Jusqu’à 20 millions de tonnes de déchets vont s’entasser d’ici 2050

La course en avant du gouvernement chinois pour couvrir le pays de panneaux solaires cache cependant l’énorme défi auquel le pays sera confronté d’ici quelques années : celui des déchets engendrés par toutes ces installations. D’ici une trentaine d’années, des millions de panneaux solaires arriveront en fin de vie. En 2050, le pays se retrouvera avec plus de 13,5 millions de tonnes de déchets issus des vieux panneaux, prédit l’Agence internationale pour les énergies renouvelables (Irena). L’équivalent de ceux des États-Unis, du Japon et de l’Allemagne cumulés. En interne, le chiffre de 20 millions de tonnes est même avancé. « Notre industrie solaire est une véritable bombe à retardement », s’inquiète ainsi Tian Min, le directeur d’une entreprise chinoise de collecte de panneaux usagés.
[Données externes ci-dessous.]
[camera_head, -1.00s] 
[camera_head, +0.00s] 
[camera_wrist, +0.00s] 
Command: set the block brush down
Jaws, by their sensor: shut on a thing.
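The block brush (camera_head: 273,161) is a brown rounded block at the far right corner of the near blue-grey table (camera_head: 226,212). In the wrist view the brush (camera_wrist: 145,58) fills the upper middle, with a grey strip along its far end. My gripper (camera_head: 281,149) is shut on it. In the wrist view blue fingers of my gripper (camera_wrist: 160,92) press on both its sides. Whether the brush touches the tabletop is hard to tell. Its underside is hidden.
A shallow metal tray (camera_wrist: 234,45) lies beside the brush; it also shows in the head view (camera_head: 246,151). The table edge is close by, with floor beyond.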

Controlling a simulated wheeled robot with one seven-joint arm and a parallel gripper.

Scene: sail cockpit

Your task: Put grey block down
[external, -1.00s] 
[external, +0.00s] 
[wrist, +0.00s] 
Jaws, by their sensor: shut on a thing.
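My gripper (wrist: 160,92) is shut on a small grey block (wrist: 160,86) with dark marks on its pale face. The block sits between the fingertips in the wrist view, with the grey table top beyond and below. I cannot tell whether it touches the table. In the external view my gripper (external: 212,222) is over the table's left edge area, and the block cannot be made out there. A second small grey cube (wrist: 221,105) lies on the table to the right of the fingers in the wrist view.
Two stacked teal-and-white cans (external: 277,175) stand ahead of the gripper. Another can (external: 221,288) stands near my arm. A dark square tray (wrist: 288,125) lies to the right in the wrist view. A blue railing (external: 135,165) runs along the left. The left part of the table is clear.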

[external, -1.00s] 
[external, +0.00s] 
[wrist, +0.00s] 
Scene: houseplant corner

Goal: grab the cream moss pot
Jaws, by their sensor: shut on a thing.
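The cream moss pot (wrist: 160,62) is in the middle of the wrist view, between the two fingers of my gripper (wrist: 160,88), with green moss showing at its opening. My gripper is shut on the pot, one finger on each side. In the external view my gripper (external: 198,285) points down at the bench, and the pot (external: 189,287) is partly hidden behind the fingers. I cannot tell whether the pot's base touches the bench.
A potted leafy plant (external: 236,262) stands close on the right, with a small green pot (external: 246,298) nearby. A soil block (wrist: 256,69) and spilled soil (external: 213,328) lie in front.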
Et aussi incroyable que cela puisse paraître dans un pays aussi obsédé par la planification, rien n’a été prévu à ce jour pour gérer cette montagne de déchets. Alors que l’Europe s’est dotée, dès 2012, d’une réglementation pour la collecte et le recyclage des panneaux en fin de vie, la Chine ne dispose d’aucune filière spécifique et la recherche à ce sujet est encore balbutiante. La plupart des fabricants se concentrent sur le développement de panneaux plus performants et ne se soucient guère du devenir de leurs produits.

Une filière de recyclage complexe et onéreuse

Aujourd’hui, 92 % des panneaux solaires installés sont en silicium cristallin, constitué à 76 % de verre, 10 % de polymère, 8 % d’aluminium (essentiellement pour le cadre), 5 % de silicium, 1 % de cuivre et 0,1 % d’argent. Des matériaux facilement recyclables, pour peu que l’on dispose des usines adaptées. En France, on arrive ainsi à valoriser 90 % des déchets issus des vieux panneaux.

Mais ces derniers contiennent aussi des métaux toxiques (brome, cadmium, plomb…) beaucoup plus difficiles à séparer et à éliminer. Leur traitement nécessite un processus coûteux et l’utilisation de produits chimiques polluants. Autant dire que les fabricants n’ont pas vraiment envie de s’embarrasser avec ça. « Le cadmium et le plomb représentent à peine 0,1 % des matériaux des panneaux, donc c’est négligeable », minimise ainsi Trina Solar, un des principaux fabricants. Sauf que 0,1 % de 20 millions de tonnes, cela représente tout de même 20.000 tonnes de produits toxiques à gérer à l’horizon 2050.

Exporter ses vieux panneaux… au Moyen-Orient

L’autre problème, c’est que la majorité des centrales solaires sont installées dans des régions pauvres et isolées comme le désert de Tengger, le Tibet ou la Mongolie intérieure, alors que les rares usines de recyclage se situent dans les provinces industrielles de la côte Pacifique. « Transporter autant de matériel lourd sur de si grandes distances sera très coûteux », met en garde Tian Min. Selon lui, le recyclage n’est tout simplement pas assez rentable : un kilogramme de silicium coûte environ 13 dollars et le prix devrait encore chuter de 30 % dans la prochaine décennie.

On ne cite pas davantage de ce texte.